Retype each record below word for word. Leave the pictures out.

• [Stored dataset items]:
+++
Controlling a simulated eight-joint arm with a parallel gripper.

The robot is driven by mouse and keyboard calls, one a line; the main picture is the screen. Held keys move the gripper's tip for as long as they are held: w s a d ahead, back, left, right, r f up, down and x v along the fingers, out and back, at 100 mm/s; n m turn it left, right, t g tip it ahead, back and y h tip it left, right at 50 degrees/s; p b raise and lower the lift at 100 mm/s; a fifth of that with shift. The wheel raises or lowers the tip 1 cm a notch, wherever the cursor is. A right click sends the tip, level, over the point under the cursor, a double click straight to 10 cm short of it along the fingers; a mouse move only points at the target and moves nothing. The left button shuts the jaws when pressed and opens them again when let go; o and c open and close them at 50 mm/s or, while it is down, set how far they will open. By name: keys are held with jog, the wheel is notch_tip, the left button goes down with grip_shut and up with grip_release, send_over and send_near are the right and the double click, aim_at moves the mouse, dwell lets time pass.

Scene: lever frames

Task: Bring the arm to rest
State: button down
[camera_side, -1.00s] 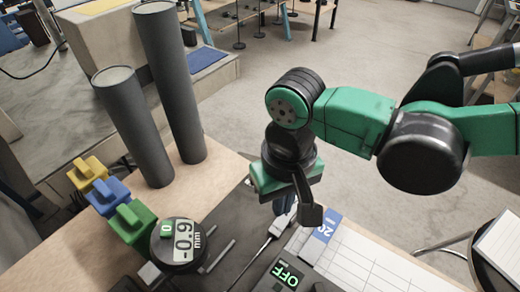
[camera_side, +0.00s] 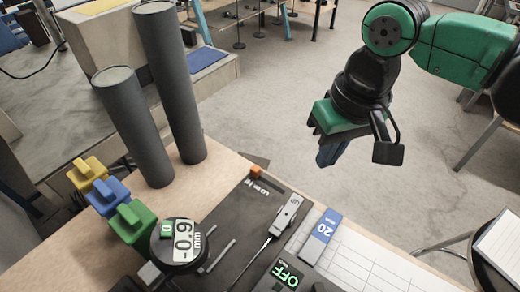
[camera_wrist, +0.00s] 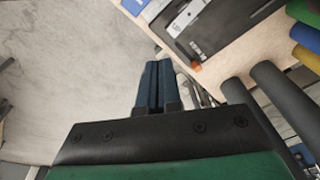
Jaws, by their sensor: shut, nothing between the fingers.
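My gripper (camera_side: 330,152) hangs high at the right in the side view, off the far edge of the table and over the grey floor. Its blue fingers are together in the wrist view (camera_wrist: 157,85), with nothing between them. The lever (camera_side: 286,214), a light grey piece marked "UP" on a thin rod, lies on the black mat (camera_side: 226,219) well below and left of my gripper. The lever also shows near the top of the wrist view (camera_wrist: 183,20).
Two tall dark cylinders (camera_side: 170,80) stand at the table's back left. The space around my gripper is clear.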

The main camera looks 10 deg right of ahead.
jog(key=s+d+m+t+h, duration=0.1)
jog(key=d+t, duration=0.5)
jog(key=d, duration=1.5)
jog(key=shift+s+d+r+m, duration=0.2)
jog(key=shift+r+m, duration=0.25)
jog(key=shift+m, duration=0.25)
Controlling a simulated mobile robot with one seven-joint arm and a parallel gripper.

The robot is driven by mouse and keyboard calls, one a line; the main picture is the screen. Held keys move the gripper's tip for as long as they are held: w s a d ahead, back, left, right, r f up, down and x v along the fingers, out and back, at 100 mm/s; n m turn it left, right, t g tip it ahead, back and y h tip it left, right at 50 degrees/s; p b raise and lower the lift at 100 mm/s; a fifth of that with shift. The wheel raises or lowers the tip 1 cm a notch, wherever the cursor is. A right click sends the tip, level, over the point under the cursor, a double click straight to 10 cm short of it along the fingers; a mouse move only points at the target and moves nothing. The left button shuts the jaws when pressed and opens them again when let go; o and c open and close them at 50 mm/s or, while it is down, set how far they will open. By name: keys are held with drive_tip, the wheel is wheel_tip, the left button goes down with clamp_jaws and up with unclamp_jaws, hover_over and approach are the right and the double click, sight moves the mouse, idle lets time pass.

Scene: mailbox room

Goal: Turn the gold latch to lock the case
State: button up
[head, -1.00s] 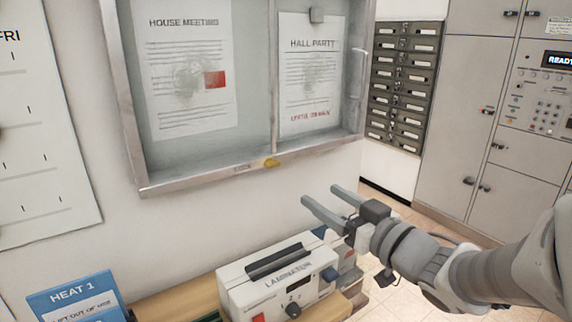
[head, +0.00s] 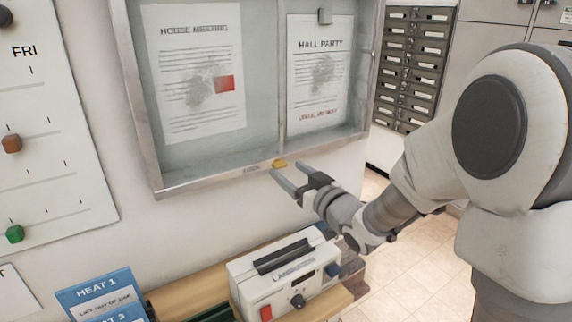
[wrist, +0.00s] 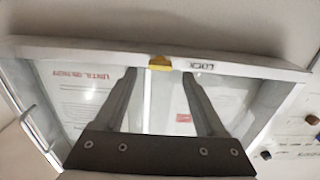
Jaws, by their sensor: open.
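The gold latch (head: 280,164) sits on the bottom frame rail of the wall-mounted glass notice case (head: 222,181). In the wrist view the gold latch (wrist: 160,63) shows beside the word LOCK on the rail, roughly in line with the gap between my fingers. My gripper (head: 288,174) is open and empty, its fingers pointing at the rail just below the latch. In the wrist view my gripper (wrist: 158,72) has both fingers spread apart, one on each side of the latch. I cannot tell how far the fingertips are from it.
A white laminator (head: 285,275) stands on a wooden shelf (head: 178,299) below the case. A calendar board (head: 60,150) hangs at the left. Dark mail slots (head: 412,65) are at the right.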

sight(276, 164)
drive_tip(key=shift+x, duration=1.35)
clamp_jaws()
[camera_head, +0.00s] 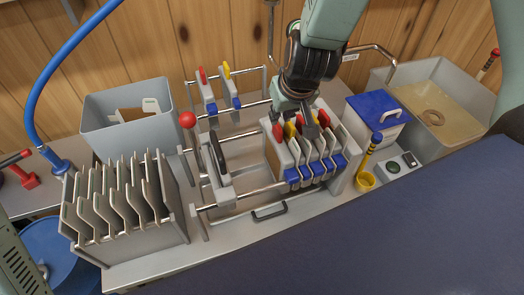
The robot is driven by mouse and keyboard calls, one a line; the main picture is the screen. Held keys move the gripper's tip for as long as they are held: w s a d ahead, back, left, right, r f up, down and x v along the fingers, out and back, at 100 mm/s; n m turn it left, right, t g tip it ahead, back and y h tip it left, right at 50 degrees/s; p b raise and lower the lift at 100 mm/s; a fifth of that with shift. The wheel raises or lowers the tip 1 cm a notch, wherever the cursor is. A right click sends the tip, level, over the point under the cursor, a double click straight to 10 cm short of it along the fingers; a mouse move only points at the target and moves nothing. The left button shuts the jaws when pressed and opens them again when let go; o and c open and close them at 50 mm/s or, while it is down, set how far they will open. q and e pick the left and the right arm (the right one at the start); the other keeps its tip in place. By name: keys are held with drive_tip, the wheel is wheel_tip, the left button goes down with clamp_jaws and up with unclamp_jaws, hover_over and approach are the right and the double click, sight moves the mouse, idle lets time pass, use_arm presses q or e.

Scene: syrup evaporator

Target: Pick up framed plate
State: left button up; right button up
+++
• [Expected answer]:
Controlling a simulated eight-joint arm with a parallel gripper.

The robot is driven by mouse and keyboard calls, one a line; the main picture is the screen. Held keys move the gripper's tip for as long as they are held: w s a d ahead, back, left, right, r f up, down and x v along the fingers, out and back, at 100 mm/s; n m turn it left, right, t g tip it ahead, back and y h tip it left, right at 50 degrees/s; p b raise and lower the lift at 100 mm/s; a fifth of that with shift. The wheel raises or lowers the tip 1 cm a notch, wherever the cursor is. A right click sends the tip, level, over the point under the cursor, a double click straight to 10 cm short of it along the fingers; a mouse move only points at the target and moves nothing. The left button shuts the jaws when pressed and opens them again when let go; o and c open and close them at 50 mm/s or, while it is down, set how far they will open. By name: keys are held with jog, the wheel is notch_tip, the left button goes down with grip_shut and up with grip_release, send_over and send_near are the right and the double click, aim_at moves the mouse, dwell lets time pass.

Scene: lever frames

Task: Bring the arm to rest
State: button down
[camera_side, -1.00s] 
[camera_side, +0.00s] 
[camera_wrist, +0.00s] 
Jaws, by their sensor: shut, nothing between the fingers.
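My gripper (camera_side: 330,152) hangs high at the right in the side view, off the far edge of the table and over the grey floor. Its blue fingers are together in the wrist view (camera_wrist: 157,85), with nothing between them. The lever (camera_side: 286,214), a light grey piece marked "UP" on a thin rod, lies on the black mat (camera_side: 226,219) well below and left of my gripper. The lever also shows near the top of the wrist view (camera_wrist: 183,20).
Two tall dark cylinders (camera_side: 170,80) stand at the table's back left. The space around my gripper is clear.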

The main camera looks 10 deg right of ahead.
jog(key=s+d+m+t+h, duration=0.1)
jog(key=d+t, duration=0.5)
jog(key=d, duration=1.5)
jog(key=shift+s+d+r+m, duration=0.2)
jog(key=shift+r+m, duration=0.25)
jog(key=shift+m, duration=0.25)
Controlling a simulated mobile robot with one seven-joint arm and a parallel gripper.

The robot is driven by mouse and keyboard calls, one a line; the main picture is the screen. Held keys move the gripper's tip for as long as they are held: w s a d ahead, back, left, right, r f up, down and x v along the fingers, out and back, at 100 mm/s; n m turn it left, right, t g tip it ahead, back and y h tip it left, right at 50 degrees/s; p b raise and lower the lift at 100 mm/s; a fifth of that with shift. The wheel raises or lowers the tip 1 cm a notch, wherever the cursor is. A right click sends the tip, level, over the point under the cursor, a double click straight to 10 cm short of it along the fingers; a mouse move only points at the target and moves nothing. The left button shuts the jaws when pressed and opens them again when let go; o and c open and close them at 50 mm/s or, while it is down, set how far they will open. By name: keys are held with drive_tip, the wheel is wheel_tip, the left button goes down with clamp_jaws and up with unclamp_jaws, hover_over and approach are the right and the double click, sight moves the mouse, idle lets time pass.

Scene: mailbox room

Goal: Turn the gold latch to lock the case
State: button up
[head, -1.00s] 
[head, +0.00s] 
[wrist, +0.00s] 
Jaws, by their sensor: open.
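The gold latch (head: 280,164) sits on the bottom frame rail of the wall-mounted glass notice case (head: 222,181). In the wrist view the gold latch (wrist: 160,63) shows beside the word LOCK on the rail, roughly in line with the gap between my fingers. My gripper (head: 288,174) is open and empty, its fingers pointing at the rail just below the latch. In the wrist view my gripper (wrist: 158,72) has both fingers spread apart, one on each side of the latch. I cannot tell how far the fingertips are from it.
A white laminator (head: 285,275) stands on a wooden shelf (head: 178,299) below the case. A calendar board (head: 60,150) hangs at the left. Dark mail slots (head: 412,65) are at the right.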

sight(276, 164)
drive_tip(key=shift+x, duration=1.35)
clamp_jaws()
[camera_head, +0.00s] 
The robot is driven by mouse and keyboard calls, one a line; the main picture is the screen. Held keys move the gripper's tip for as long as they are held: w s a d ahead, back, left, right, r f up, down and x v along the fingers, out and back, at 100 mm/s; n m turn it left, right, t g tip it ahead, back and y h tip it left, right at 50 degrees/s; p b raise and lower the lift at 100 mm/s; a fifth of that with shift. The wheel raises or lowers the tip 1 cm a notch, wherever the cursor is. A right click sends the tip, level, over the point under the cursor, a double click straight to 10 cm short of it along the fingers; a mouse move only points at the target and moves nothing. The left button shuts the jaws when pressed and opens them again when let go; o and c open and close them at 50 mm/s or, while it is down, set how far they will open. q and e pick the left and the right arm (the right one at the start); the other keeps its tip in place. By name: keys are held with drive_tip, the wheel is wheel_tip, the left button goes down with clamp_jaws and up with unclamp_jaws, hover_over and approach are the right and the double click, sight moves the mouse, idle lets time pass, use_arm presses q or e.

Scene: syrup evaporator

Target: Pick up framed plate
State: left button up; right button up

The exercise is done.